▸ Exercise task
Check each line of the data below for the word "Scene", then extract the ones that have it.
═════ Available data ═════
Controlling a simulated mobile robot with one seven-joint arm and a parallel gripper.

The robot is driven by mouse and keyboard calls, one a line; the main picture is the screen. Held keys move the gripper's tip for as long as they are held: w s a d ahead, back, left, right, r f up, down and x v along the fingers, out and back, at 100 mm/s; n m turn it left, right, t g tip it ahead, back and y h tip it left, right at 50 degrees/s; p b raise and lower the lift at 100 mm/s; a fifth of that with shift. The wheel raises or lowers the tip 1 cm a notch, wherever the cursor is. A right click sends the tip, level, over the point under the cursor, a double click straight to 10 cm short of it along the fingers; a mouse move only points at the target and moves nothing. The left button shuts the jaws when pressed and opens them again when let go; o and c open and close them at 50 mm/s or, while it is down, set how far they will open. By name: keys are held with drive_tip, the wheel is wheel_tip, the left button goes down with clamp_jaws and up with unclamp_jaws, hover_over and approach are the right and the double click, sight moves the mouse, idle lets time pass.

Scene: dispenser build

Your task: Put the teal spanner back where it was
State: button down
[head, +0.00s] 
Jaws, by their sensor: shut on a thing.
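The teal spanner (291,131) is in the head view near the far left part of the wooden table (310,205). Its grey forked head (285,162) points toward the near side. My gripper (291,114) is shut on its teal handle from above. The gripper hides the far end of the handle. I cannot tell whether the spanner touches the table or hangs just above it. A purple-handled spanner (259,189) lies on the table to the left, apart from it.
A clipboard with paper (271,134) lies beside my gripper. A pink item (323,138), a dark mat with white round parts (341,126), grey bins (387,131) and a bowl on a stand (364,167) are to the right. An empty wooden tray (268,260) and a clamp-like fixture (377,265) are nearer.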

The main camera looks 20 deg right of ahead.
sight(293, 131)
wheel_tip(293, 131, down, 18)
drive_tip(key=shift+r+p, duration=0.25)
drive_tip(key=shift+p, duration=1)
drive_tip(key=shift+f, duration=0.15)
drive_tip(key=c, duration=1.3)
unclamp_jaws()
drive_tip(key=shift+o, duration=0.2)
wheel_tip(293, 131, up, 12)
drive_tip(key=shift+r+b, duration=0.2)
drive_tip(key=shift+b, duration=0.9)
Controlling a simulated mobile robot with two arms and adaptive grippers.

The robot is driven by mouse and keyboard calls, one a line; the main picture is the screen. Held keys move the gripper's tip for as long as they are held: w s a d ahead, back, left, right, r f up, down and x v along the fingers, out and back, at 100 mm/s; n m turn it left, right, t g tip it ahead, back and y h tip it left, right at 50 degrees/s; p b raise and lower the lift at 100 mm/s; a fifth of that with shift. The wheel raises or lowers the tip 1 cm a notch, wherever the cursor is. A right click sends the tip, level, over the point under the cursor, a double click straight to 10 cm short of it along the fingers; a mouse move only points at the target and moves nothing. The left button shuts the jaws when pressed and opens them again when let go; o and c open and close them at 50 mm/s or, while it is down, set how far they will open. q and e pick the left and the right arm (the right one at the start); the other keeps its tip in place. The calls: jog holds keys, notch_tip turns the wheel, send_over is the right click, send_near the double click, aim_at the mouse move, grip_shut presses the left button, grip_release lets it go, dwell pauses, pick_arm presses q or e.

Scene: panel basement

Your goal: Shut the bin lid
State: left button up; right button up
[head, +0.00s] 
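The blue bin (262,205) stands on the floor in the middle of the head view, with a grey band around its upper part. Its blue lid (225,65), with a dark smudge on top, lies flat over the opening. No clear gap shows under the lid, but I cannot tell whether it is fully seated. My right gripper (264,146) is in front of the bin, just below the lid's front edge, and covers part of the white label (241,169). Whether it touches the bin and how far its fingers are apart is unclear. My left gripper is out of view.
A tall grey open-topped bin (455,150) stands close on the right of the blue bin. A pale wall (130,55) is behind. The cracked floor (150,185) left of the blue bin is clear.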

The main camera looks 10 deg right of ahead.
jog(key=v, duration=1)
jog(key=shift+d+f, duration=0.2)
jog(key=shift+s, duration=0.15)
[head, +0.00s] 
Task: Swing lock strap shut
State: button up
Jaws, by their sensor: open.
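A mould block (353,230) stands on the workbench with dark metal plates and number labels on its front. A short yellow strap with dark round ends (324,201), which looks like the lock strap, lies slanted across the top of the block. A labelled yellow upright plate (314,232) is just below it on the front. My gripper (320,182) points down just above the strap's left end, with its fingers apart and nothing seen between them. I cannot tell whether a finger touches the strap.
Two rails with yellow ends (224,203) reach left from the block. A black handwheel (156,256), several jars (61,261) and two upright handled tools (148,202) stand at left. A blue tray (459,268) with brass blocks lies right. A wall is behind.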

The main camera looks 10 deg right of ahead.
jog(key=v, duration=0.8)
═════
▸ The solution
Scene: dispenser build
Scene: panel basement

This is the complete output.